Source records:

>>>

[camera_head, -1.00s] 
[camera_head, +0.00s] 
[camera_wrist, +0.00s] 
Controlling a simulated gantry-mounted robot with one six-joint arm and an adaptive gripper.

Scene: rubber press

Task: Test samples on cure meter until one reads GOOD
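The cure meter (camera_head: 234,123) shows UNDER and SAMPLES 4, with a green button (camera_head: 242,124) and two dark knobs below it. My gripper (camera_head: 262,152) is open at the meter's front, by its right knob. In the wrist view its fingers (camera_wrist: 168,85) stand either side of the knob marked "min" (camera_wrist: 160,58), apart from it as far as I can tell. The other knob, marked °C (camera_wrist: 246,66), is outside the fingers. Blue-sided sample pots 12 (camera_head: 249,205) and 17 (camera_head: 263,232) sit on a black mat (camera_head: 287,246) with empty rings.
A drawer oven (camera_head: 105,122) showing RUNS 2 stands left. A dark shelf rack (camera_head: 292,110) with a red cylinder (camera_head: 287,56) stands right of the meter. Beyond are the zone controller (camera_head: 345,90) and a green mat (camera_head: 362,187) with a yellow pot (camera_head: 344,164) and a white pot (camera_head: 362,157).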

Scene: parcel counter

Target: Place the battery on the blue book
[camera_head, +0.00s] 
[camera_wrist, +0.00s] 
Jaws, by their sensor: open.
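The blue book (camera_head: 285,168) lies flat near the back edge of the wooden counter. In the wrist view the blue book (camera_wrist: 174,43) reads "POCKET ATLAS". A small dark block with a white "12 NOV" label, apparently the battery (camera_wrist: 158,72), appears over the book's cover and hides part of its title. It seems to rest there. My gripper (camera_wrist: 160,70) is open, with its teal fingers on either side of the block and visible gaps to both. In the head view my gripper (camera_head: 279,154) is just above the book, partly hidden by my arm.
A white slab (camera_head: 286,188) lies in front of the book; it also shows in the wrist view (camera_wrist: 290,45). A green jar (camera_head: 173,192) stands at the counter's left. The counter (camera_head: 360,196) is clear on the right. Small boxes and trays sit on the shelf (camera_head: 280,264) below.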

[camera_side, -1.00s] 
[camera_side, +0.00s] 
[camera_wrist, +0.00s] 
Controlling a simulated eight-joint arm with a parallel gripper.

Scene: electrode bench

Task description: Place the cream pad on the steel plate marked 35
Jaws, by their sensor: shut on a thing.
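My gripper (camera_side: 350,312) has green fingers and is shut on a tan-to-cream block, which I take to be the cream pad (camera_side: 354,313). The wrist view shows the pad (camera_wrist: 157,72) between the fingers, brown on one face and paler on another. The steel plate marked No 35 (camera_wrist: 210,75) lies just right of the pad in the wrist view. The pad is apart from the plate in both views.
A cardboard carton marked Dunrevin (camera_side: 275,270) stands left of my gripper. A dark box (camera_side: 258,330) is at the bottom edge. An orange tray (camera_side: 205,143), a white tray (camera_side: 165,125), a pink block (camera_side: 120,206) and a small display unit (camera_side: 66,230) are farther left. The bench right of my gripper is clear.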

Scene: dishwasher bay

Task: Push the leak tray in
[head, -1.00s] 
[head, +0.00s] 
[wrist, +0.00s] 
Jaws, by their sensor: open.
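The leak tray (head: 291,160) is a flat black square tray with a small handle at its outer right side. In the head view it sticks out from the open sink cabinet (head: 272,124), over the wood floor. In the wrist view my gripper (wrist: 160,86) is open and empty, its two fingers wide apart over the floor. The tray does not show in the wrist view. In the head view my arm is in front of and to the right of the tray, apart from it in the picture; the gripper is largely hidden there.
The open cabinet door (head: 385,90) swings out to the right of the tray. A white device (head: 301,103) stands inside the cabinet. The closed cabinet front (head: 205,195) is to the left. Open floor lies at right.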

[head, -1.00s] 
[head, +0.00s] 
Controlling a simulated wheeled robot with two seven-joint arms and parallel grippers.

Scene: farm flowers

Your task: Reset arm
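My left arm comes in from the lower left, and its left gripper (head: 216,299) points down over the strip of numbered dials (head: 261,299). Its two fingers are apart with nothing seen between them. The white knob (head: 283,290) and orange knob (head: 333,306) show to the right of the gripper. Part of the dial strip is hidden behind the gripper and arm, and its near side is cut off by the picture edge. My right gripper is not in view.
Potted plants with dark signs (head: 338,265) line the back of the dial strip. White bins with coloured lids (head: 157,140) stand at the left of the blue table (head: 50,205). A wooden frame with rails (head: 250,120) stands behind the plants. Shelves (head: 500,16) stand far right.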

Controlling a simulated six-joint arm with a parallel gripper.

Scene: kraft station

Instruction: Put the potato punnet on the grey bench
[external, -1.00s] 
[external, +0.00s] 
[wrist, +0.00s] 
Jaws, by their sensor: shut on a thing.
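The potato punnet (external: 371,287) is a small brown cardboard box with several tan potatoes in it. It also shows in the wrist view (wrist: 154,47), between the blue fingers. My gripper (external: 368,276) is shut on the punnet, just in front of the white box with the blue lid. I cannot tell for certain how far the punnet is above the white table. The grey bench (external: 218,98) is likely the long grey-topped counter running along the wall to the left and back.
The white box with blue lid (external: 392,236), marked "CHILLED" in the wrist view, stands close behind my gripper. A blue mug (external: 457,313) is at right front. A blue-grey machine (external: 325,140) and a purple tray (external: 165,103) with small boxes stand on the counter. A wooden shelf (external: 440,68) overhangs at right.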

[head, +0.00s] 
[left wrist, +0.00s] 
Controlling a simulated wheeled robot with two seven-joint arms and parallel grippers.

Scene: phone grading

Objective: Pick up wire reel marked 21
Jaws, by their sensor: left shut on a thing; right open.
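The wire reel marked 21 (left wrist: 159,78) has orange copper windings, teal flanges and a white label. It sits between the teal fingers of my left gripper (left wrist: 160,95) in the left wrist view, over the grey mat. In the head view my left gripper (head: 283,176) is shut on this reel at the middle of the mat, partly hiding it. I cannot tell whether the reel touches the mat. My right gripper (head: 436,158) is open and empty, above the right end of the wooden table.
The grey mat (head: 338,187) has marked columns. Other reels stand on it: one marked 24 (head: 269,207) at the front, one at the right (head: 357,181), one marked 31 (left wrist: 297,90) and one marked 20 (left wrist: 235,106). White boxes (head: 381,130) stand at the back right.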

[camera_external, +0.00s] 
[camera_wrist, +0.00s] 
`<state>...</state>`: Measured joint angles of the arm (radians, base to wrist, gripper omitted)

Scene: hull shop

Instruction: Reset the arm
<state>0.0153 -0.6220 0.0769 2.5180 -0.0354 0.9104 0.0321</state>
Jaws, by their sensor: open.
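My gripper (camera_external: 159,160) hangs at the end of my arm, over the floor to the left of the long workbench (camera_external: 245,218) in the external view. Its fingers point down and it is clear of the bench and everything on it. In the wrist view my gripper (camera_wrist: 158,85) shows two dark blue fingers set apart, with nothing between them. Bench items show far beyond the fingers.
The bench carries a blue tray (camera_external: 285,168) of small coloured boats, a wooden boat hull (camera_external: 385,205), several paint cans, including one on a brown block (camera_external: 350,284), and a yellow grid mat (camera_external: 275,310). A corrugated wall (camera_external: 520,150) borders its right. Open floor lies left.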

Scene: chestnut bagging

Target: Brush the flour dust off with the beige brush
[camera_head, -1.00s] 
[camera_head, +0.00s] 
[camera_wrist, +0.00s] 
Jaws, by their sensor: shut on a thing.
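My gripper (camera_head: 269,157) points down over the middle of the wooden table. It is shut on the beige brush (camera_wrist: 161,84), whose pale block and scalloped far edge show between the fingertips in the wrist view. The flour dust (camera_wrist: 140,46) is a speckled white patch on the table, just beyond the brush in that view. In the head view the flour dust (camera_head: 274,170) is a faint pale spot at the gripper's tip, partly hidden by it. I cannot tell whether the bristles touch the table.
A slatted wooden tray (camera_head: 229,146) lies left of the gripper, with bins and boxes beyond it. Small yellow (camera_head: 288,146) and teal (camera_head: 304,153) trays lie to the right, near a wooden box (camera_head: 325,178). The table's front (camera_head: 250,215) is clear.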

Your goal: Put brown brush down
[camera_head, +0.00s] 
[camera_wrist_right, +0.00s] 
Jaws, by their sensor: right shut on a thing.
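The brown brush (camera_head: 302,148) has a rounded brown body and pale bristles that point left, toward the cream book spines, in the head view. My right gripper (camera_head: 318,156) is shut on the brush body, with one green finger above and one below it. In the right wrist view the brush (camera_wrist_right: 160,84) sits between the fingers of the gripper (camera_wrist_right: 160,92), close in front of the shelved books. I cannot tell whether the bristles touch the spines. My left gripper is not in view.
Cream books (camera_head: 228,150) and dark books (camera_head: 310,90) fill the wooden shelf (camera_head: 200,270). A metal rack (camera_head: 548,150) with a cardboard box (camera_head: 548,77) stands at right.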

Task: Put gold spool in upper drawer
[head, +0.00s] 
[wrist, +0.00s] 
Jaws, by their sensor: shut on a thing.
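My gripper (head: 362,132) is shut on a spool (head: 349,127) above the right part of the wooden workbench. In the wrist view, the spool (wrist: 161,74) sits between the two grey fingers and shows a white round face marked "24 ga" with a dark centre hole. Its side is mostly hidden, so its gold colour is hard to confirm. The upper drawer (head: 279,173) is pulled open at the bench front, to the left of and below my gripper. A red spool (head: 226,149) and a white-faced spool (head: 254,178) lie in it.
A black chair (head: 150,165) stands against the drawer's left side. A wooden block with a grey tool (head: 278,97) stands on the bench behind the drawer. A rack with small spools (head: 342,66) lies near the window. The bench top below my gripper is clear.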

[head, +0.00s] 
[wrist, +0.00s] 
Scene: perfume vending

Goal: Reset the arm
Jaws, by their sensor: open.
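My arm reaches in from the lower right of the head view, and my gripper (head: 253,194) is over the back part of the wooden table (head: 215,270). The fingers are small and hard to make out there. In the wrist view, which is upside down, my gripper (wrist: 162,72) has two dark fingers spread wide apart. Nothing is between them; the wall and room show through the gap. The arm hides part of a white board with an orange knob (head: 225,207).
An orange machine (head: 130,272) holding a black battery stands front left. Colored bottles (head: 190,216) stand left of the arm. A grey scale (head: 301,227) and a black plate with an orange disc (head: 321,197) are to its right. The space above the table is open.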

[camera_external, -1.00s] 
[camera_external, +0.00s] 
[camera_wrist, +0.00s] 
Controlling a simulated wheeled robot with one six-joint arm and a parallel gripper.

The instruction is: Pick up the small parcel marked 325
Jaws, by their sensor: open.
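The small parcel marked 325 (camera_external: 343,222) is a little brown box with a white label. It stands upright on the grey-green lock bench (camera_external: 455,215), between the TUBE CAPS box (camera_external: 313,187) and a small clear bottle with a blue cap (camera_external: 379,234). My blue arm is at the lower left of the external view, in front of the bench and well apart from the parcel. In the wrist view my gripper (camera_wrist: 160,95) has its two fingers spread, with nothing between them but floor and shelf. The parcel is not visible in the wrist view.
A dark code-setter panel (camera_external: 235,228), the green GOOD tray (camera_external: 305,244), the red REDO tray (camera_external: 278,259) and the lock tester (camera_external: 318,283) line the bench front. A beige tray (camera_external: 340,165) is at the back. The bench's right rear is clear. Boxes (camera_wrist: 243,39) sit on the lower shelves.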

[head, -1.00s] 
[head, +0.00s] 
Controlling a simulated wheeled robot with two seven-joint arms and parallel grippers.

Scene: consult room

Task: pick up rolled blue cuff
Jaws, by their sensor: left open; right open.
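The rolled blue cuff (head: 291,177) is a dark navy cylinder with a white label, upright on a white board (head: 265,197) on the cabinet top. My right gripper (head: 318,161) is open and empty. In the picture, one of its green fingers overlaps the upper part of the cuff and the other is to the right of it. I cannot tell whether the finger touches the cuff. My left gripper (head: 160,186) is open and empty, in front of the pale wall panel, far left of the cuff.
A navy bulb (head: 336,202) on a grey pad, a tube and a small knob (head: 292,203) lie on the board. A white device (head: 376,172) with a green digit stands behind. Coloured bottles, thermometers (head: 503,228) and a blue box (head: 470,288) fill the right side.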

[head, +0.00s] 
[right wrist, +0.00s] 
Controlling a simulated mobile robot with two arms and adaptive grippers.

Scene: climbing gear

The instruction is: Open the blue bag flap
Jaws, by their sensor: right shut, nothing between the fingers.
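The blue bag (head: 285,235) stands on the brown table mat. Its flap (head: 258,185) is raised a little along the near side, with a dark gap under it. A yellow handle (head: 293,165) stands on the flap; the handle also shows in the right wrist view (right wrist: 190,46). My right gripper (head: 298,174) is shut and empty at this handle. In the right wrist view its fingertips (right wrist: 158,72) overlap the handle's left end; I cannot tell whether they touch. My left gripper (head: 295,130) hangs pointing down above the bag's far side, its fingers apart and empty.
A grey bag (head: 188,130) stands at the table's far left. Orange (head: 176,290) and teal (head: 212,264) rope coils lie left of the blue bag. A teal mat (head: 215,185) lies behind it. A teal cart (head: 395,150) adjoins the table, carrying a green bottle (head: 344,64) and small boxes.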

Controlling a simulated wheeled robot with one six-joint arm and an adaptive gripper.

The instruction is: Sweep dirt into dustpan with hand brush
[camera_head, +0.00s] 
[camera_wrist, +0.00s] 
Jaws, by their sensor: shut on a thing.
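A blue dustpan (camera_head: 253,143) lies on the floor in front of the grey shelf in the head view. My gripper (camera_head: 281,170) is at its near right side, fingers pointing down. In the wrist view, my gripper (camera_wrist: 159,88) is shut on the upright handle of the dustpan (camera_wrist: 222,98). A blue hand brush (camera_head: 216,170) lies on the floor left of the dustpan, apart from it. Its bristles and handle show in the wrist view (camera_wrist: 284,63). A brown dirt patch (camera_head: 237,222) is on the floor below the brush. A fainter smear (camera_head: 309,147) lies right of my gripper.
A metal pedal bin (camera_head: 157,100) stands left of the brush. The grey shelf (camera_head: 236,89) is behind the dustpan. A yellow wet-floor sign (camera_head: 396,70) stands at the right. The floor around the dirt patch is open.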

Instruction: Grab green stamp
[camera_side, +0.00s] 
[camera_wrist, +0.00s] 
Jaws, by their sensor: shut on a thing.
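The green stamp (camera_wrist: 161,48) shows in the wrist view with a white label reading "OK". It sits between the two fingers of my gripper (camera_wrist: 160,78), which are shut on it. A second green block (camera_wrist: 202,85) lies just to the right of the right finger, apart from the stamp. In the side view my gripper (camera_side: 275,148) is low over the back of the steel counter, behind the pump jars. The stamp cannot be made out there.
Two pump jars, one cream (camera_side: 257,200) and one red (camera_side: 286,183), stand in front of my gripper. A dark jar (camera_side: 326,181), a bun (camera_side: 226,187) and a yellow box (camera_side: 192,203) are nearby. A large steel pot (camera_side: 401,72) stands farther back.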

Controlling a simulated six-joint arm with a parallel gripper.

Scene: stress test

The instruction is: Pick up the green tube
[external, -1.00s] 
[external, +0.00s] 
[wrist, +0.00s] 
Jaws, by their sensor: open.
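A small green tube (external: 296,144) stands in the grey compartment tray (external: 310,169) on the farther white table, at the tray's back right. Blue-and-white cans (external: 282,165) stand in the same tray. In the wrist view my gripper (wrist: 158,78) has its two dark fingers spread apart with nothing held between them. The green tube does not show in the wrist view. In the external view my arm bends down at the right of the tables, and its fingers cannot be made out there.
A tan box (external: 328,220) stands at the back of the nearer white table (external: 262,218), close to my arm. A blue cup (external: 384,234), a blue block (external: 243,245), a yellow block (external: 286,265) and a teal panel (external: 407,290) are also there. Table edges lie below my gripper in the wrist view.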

<<<

Gather from the entries above all lines that include the string "Target".

Target: Place the battery on the blue book
Target: Brush the flour dust off with the beige brush

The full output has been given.